GIVEN EXERCISE: Gather every line in the records below that contains the word "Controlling".

RECORDS PROVIDED:
— start —
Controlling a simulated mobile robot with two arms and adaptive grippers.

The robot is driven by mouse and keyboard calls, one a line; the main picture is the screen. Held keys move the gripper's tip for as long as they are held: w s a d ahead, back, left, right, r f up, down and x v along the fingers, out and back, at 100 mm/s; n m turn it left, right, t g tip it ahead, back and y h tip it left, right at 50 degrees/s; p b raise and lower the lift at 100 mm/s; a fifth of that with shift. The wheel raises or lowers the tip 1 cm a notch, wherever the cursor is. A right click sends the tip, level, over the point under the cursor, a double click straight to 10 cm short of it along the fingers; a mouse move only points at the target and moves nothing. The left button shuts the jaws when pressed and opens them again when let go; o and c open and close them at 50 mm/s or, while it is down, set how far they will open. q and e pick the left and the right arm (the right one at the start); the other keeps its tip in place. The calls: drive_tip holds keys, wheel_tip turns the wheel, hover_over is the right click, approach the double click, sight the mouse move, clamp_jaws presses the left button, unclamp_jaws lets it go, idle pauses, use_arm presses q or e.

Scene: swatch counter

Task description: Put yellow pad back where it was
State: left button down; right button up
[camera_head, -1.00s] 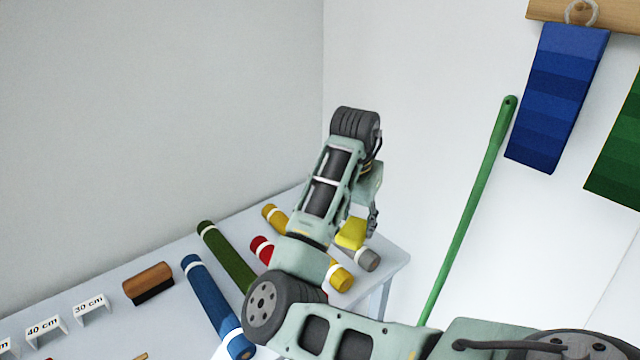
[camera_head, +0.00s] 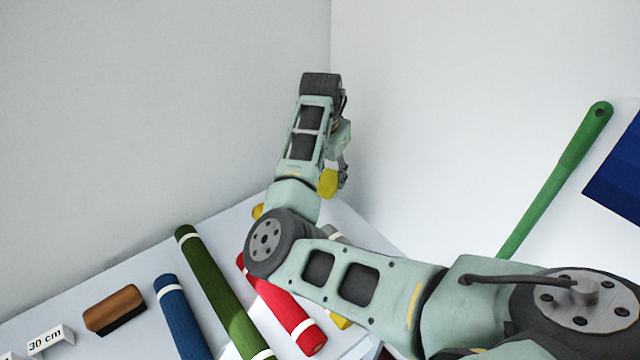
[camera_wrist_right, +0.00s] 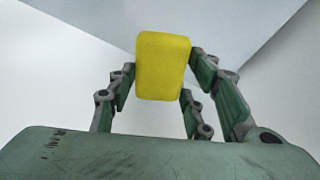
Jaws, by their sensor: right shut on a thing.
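The yellow pad (camera_head: 327,183) is a small yellow block at the end of my right arm, partly hidden by the arm in the head view. In the right wrist view the yellow pad (camera_wrist_right: 162,66) sits between the fingers of my right gripper (camera_wrist_right: 160,85), which is shut on it. In the head view my right gripper (camera_head: 340,178) is up above the far corner of the table, and the pad appears clear of the tabletop. My left gripper is not in view.
The table (camera_head: 110,255) holds blue (camera_head: 182,320), green (camera_head: 220,290) and red (camera_head: 280,305) rolls, partly hidden yellow rolls, a wooden brush (camera_head: 115,309) and a 30 cm sign (camera_head: 46,341). Walls meet behind my arm. A green pole (camera_head: 555,180) leans at the right, near a blue swatch (camera_head: 617,180).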

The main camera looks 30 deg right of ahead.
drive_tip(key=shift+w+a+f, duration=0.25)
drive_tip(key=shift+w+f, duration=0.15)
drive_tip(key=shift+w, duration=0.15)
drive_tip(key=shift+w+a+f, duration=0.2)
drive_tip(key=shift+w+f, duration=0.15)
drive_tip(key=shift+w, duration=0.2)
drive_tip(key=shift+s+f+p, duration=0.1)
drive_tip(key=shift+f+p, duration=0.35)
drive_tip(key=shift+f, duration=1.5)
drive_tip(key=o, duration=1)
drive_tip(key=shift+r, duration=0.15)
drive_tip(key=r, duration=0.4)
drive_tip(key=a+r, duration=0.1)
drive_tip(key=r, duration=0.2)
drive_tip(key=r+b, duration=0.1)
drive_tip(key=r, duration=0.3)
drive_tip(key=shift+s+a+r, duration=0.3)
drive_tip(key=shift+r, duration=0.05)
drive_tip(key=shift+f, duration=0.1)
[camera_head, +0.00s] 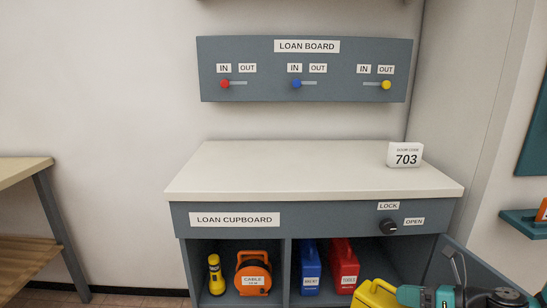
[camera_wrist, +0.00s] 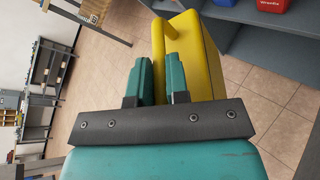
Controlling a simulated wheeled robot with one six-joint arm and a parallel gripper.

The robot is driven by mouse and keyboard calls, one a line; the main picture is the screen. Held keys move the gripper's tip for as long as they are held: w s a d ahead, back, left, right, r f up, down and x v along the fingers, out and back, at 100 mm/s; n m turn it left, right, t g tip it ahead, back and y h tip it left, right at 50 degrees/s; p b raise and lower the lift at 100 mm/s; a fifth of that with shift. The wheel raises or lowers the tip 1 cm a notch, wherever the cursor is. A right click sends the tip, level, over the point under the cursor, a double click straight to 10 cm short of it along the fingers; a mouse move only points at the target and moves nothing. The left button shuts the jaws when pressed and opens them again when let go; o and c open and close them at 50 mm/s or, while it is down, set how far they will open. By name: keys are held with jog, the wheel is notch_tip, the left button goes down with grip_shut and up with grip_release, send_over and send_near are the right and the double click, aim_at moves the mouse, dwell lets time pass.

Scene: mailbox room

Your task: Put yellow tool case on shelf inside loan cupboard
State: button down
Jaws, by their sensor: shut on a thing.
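The yellow tool case (camera_head: 375,294) is at the lower right of the head view, in front of the cupboard's right-hand opening and cut off by the frame's bottom edge. My gripper (camera_wrist: 160,72) is shut on it, with teal fingers on either side of a yellow part, seen in the wrist view. The case's body (camera_wrist: 205,60) extends beyond the fingers over the tiled floor. The loan cupboard (camera_head: 320,218) is open below its pale top. Its right compartment holds a blue case (camera_head: 311,270) and a red case (camera_head: 343,268), with some room to their right. The shelf there is partly hidden.
The open cupboard door (camera_head: 480,270) stands at the right, behind my arm. A yellow torch (camera_head: 215,274) and an orange cable reel (camera_head: 252,275) fill the left compartment. On the loan board (camera_head: 260,60), the yellow knob (camera_head: 387,85) is under OUT. A wooden bench (camera_head: 30,220) is left.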

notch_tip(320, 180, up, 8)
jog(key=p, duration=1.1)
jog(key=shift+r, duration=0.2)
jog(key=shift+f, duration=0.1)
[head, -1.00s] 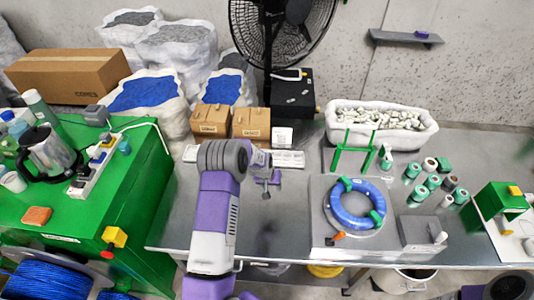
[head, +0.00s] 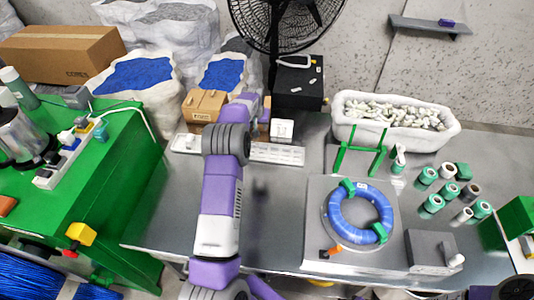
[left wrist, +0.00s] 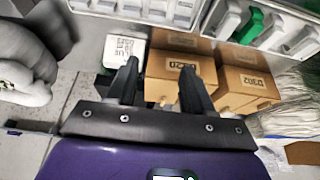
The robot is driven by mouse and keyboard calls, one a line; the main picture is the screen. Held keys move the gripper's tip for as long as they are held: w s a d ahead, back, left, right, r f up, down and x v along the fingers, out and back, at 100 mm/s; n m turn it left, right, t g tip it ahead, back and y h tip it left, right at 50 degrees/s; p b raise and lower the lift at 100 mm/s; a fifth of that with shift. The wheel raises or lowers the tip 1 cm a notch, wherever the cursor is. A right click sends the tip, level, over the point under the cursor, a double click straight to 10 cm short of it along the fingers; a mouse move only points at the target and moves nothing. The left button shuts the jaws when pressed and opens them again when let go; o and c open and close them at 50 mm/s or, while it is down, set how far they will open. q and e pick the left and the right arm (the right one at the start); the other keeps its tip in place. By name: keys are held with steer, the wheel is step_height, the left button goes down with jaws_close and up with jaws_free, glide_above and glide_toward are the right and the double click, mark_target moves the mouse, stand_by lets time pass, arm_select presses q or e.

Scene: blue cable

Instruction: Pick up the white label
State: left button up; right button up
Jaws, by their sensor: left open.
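A small white block (head: 282,130) with printed dark marks stands at the back of the grey table, right of the cardboard boxes. It is the likeliest white label, though I cannot be sure. In the left wrist view the white block (left wrist: 124,48) shows its printed face beyond one fingertip. My left gripper (left wrist: 158,85) is open, with nothing between its fingers. Its fingers point toward the white block and a cardboard box (left wrist: 180,67). In the head view my left wrist hides the fingers. My right gripper is not in view.
A white slotted tray (head: 275,153) lies in front of the boxes; it shows in the left wrist view too (left wrist: 150,12). A black box (head: 298,85) and fan stand behind. A blue cable coil (head: 345,225) lies on a plate at right. The table's middle is clear.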

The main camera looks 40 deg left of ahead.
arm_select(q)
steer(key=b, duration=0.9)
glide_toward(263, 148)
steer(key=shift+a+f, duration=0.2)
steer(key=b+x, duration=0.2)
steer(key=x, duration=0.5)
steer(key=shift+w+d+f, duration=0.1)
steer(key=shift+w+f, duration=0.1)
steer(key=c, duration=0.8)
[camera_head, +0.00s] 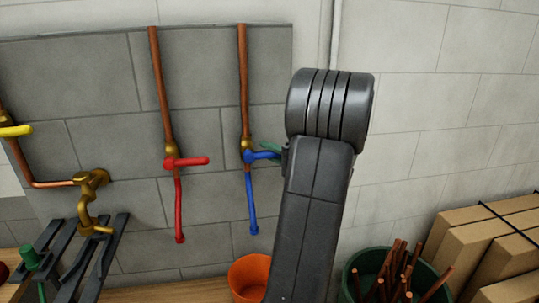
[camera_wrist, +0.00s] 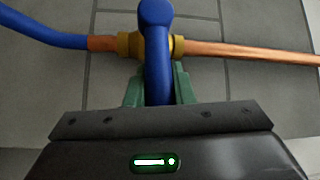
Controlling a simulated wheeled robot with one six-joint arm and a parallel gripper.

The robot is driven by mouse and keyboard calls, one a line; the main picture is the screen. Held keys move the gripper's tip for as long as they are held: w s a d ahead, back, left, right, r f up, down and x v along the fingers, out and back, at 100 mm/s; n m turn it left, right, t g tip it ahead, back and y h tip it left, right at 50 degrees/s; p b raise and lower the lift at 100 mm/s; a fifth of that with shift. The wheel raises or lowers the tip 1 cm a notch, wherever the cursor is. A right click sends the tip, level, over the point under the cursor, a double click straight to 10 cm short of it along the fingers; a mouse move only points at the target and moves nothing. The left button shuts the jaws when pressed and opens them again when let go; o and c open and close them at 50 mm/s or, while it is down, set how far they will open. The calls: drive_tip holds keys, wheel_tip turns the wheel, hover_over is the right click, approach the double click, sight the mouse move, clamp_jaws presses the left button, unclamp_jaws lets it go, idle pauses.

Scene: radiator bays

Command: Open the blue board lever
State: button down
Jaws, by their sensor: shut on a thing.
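The blue lever (camera_head: 262,155) sits on a brass valve (camera_head: 246,143) of the right-hand copper pipe on the grey board. It points sideways to the right, across the pipe. My gripper (camera_head: 277,150) is shut on the lever's outer end, with the arm partly hiding it. In the wrist view the blue lever (camera_wrist: 158,60) runs from its round hub down between the green fingers of my gripper (camera_wrist: 159,90). The brass valve (camera_wrist: 130,46) shows behind the hub, with a blue tube on its left.
A red lever (camera_head: 187,161) on the neighbouring pipe also points right. A yellow lever (camera_head: 15,131) is at the left edge. An orange bucket (camera_head: 249,278), a green tub of sticks (camera_head: 352,270) and cardboard boxes (camera_head: 480,245) stand below. The wall at right is bare.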

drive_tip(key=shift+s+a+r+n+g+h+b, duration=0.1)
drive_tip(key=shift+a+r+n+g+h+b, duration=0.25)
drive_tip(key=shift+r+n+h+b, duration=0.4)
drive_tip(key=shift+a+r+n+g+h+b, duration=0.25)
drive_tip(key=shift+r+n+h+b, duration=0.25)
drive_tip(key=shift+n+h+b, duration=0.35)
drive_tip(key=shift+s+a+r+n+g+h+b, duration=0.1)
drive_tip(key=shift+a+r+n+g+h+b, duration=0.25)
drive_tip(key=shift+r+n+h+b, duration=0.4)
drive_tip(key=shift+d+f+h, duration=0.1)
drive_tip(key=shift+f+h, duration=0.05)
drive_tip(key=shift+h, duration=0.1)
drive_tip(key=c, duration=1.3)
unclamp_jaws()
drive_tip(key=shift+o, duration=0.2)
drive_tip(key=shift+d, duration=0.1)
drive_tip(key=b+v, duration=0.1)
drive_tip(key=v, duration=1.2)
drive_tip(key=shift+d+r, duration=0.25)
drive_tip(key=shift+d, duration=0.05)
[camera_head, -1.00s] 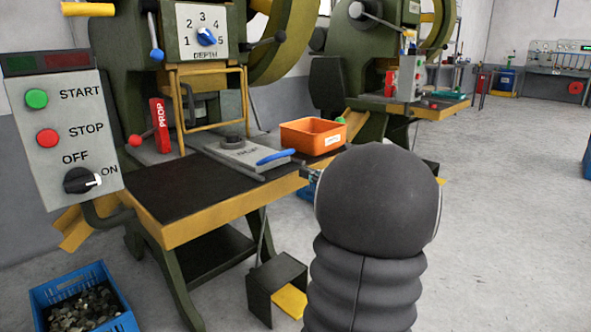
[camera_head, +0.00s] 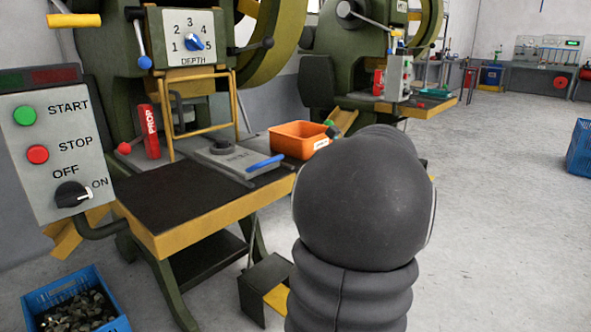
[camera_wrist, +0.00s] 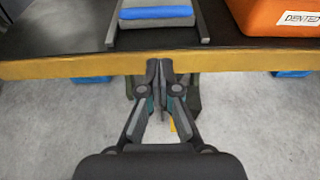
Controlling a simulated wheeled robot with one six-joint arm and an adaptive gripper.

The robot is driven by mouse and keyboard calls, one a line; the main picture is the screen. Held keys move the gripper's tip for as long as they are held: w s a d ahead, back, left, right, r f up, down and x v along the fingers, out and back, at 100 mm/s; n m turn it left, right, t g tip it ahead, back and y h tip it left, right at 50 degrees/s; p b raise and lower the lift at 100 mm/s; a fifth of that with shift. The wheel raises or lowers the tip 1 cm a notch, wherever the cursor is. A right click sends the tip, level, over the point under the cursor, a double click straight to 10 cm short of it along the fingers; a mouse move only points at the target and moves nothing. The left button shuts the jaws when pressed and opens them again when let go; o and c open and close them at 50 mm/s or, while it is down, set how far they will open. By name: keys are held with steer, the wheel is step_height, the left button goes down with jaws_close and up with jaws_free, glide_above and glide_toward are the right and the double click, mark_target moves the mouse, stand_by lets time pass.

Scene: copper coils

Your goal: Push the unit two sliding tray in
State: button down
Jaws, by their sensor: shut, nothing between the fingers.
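The grey sliding tray (camera_head: 232,158) lies on the dark top of the near green press's table, with a blue handle (camera_head: 265,162) on its front edge. In the wrist view, the tray's rail (camera_wrist: 203,20) and blue handle (camera_wrist: 157,13) show at the top, close to the table's yellow front edge. My gripper (camera_wrist: 165,66) is shut and empty. In the wrist picture its tips overlap the yellow edge, below and slightly right of the handle, apart from it. In the head view my own arm hides the gripper. No unit number is readable.
An orange bin (camera_head: 298,139) sits right of the tray. A red prop (camera_head: 150,132) stands at the table's back left. The control box (camera_head: 55,150) is at left, a blue crate of scrap (camera_head: 75,300) below it. A foot pedal (camera_head: 265,285) stands under the table.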

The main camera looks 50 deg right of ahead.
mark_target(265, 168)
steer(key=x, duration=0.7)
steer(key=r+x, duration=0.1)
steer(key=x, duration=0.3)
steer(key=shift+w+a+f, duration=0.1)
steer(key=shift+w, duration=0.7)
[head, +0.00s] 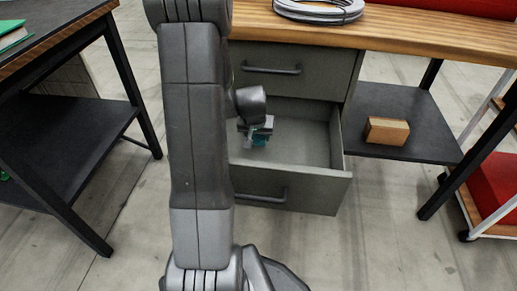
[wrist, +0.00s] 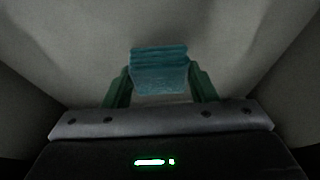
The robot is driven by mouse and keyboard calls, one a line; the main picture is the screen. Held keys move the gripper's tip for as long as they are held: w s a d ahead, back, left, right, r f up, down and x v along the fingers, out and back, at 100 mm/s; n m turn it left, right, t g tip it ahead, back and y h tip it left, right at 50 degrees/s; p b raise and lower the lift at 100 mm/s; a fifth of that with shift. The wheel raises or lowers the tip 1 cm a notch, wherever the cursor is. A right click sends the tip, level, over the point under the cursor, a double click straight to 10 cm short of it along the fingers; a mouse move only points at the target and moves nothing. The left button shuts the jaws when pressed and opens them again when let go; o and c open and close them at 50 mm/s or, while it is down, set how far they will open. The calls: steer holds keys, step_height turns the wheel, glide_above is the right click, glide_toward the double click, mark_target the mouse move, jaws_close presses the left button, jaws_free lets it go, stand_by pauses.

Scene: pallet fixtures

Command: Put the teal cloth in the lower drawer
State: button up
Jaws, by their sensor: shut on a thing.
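The teal cloth (wrist: 158,72) is held between the two fingers of my gripper (wrist: 160,88) in the wrist view. In the head view a small part of the cloth (head: 260,138) shows below my gripper (head: 257,135), inside the open lower drawer (head: 342,178). My gripper is shut on the cloth. The drawer's pale floor and walls surround it in the wrist view. Whether the cloth touches the drawer floor I cannot tell. My arm hides the drawer's left side in the head view.
The upper drawer (head: 275,70) above is shut. A coiled grey cable (head: 320,10) lies on the wooden bench top (head: 420,35). A cardboard-brown box (head: 386,130) sits on the dark shelf (head: 420,110) at right. A dark table (head: 60,130) stands at left.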

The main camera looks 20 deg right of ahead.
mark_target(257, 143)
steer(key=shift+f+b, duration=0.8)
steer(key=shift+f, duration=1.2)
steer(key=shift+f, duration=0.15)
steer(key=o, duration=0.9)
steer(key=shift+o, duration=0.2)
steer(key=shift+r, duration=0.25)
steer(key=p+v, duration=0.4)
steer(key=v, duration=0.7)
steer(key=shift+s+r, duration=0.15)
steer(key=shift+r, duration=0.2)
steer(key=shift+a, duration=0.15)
— end —
RESPONSE TO THE EXERCISE:
Controlling a simulated mobile robot with two arms and adaptive grippers.
Controlling a simulated wheeled robot with one six-joint arm and a parallel gripper.
Controlling a simulated wheeled robot with one six-joint arm and a parallel gripper.
Controlling a simulated wheeled robot with one six-joint arm and an adaptive gripper.

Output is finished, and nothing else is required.